USA v. Volvo Powertrain Corporation
854 F. Supp. 2d 60
D.D.C.2012Background
- Consent decree between United States and Volvo Truck (Volvo Powertrain as successor) addressing non-road diesel engines and related penalties; California ARB intervened with a substantially identical settlement; Powertrain challenged the United States' insistence on stipulated penalties for alleged violations; 2005 model-year engines certified for Model Year 2006 standards and 8,354 engines challenged as violating the decree; dispute centers on whether non-road engines manufactured at Powertrain facilities and certified by others fall within the decree’s scope and the applicability of penalties; the court must decide scope of Paragraph 110, remedy, and parallel ARB settlement.
Issues
| Issue | Plaintiff's Argument | Defendant's Argument | Held |
|---|---|---|---|
| Whether Paragraph 110 covers engines manufactured at Powertrain facilities but certified by Volvo Penta | US: Paragraph 110 applies broadly to all non-road engines manufactured at Powertrain facilities for which a Certificate of Conformity is sought. | Powertrain: Paragraph 110 is a non-circumvention provision limiting circumvention, not expanding substantive duties; insists it should not apply when another entity seeks certification. | Paragraph 110 covers all non-road engines manufactured at Powertrain facilities regardless of certifier. |
| Whether a non-road engine is defined by certification or actual use | US: engines labeled for non-road use are non-road engines under the decree. | Powertrain: use determines non-road status; otherwise enforcement would be impracticable. | An engine labeled for non-road use is a non-road engine for the decree’s purposes. |
| Whether the stipulated penalties apply to this violation and the remedy | US argues penalties apply; Powertrain argues they do not clearly apply due to drafting. | Powertrain contends penalties do not cover violations by other entities seeking certificates. | Penalties do not clearly apply; court uses equitable discretion and orders a separate judgment of $72,006,337 plus interest. |
| Whether the Settlement Agreement with the California ARB is enforceable and the penalties interpretable | ARB claims identical breach based on the same facts; penalties should be enforceable. | Settlement language is ambiguous; parol evidence needed to interpret intent. | Settlement penalties are ambiguous; parol evidence may be considered; further proceedings scheduled. |
Key Cases Cited
- Pigford v. Veneman, 292 F.3d 918 (D.C. Cir. 2002) (reaffirms limited jurisdiction to enforce consent decrees)

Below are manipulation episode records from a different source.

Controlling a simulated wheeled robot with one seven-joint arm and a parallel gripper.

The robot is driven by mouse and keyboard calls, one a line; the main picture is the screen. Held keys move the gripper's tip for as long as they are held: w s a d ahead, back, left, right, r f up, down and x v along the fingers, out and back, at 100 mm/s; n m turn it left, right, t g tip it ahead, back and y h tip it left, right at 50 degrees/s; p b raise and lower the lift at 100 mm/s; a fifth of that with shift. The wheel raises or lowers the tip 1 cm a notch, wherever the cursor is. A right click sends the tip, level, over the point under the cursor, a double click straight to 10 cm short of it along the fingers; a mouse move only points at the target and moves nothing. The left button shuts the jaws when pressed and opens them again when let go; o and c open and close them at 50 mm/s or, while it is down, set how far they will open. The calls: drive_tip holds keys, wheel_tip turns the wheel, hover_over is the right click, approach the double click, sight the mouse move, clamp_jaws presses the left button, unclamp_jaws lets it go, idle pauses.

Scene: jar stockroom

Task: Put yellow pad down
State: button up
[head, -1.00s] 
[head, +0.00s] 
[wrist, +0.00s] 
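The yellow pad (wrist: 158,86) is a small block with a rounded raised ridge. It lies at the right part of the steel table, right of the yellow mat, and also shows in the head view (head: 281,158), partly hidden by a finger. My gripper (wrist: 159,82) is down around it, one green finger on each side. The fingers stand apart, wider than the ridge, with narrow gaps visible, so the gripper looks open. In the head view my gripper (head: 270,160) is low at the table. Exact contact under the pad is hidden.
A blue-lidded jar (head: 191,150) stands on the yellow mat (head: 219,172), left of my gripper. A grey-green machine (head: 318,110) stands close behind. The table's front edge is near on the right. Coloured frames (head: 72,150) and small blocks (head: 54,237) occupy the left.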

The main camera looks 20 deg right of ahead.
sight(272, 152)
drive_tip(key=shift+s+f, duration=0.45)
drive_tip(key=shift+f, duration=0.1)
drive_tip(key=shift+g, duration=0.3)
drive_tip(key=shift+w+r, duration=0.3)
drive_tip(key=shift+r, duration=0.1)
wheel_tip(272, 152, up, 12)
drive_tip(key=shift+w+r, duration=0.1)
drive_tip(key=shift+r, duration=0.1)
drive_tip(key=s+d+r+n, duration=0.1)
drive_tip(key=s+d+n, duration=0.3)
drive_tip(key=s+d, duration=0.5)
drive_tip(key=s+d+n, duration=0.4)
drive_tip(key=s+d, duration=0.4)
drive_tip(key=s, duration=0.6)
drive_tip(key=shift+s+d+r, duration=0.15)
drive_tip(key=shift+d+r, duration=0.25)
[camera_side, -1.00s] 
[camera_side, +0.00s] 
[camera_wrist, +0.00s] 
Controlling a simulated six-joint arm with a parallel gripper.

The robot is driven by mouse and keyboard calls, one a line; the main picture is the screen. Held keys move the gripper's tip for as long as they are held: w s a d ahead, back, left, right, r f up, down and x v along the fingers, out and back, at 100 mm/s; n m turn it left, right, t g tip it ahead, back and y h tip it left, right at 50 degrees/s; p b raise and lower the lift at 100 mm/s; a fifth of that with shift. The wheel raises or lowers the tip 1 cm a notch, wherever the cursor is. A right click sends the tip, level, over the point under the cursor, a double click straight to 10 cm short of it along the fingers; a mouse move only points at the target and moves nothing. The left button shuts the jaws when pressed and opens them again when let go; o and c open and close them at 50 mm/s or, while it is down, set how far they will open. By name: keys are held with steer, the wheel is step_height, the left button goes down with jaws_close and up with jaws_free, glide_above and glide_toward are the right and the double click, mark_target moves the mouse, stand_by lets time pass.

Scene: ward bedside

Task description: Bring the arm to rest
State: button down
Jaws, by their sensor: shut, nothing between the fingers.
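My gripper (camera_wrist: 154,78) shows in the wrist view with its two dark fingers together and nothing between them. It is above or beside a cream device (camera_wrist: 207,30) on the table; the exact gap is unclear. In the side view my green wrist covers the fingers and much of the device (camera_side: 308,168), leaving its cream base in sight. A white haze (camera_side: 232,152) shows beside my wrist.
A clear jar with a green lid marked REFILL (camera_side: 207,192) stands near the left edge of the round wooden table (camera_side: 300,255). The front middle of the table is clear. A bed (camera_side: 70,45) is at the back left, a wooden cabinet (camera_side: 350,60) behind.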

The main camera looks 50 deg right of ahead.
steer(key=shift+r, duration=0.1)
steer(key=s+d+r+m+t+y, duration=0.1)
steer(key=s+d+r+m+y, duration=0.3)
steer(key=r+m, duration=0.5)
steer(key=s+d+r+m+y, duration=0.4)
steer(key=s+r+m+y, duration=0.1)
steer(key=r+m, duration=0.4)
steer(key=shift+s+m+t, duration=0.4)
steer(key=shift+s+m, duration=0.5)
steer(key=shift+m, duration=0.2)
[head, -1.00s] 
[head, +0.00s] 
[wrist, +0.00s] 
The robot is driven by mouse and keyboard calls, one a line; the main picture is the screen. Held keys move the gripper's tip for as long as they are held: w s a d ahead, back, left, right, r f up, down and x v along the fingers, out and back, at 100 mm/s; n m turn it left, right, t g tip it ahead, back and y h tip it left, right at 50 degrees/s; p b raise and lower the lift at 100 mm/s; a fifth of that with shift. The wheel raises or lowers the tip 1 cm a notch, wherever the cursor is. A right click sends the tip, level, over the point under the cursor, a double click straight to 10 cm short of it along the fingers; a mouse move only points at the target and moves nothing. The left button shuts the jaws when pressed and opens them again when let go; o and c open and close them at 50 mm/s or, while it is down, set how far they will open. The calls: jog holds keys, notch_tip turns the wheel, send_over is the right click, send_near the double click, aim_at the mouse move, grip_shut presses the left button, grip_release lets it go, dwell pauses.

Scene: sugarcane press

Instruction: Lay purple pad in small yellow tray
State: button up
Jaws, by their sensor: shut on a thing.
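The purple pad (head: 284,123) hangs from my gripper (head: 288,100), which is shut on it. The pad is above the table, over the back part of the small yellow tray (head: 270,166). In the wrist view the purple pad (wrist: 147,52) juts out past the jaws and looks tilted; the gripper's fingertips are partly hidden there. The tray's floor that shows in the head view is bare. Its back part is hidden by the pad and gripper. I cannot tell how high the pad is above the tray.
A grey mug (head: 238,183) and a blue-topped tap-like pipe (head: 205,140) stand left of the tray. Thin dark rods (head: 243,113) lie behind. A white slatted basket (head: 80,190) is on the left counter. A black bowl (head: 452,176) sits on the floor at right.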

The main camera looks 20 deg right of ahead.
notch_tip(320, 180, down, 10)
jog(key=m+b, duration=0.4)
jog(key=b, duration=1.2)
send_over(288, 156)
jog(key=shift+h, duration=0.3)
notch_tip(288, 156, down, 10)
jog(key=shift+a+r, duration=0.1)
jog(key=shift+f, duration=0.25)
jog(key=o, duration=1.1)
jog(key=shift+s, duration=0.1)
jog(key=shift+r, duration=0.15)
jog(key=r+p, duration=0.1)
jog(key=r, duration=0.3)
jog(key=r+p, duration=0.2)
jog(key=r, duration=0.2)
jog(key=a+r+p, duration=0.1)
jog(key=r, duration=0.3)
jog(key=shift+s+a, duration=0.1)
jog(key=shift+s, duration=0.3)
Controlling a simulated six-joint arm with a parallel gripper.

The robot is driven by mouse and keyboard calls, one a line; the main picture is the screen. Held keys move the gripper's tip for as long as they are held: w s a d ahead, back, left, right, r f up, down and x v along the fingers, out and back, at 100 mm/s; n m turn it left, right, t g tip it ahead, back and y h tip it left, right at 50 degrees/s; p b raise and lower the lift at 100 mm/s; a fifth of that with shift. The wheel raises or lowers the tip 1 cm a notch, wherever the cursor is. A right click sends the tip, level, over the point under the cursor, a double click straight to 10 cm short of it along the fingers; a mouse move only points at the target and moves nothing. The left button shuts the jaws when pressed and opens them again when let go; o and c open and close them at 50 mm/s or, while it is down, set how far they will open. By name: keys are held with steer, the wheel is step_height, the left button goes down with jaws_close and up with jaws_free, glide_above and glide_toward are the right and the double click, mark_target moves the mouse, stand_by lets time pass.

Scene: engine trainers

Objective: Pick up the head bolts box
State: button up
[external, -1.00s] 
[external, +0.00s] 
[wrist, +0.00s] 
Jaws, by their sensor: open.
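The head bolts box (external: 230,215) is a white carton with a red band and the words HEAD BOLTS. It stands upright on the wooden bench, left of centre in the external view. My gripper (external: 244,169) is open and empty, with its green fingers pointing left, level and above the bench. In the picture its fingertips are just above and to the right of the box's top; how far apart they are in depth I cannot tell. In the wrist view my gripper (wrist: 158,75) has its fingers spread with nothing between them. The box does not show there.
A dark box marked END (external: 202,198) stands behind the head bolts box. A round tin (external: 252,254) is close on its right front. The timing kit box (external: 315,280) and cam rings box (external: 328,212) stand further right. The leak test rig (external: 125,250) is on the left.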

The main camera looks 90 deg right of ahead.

- Kokkonen v. Guardian Life Ins. Co., 511 U.S. 375 (U.S. 1994) (requires strict compliance with consent decree terms; contract-like interpretation)
- Segar v. Mukasey, 508 F.3d 16 (D.C. Cir. 2007) (contract interpretation of decree; ambiguity standard)
- United States v. Microsoft Corp., 147 F.3d 935 (D.C. Cir. 1998) (contractual/antitrust decree interpretation and enforcement)
- United States v. ITT Continental Baking Co., 420 U.S. 223 (U.S. 1975) (use of surrounding circumstances to interpret contracts/decrees)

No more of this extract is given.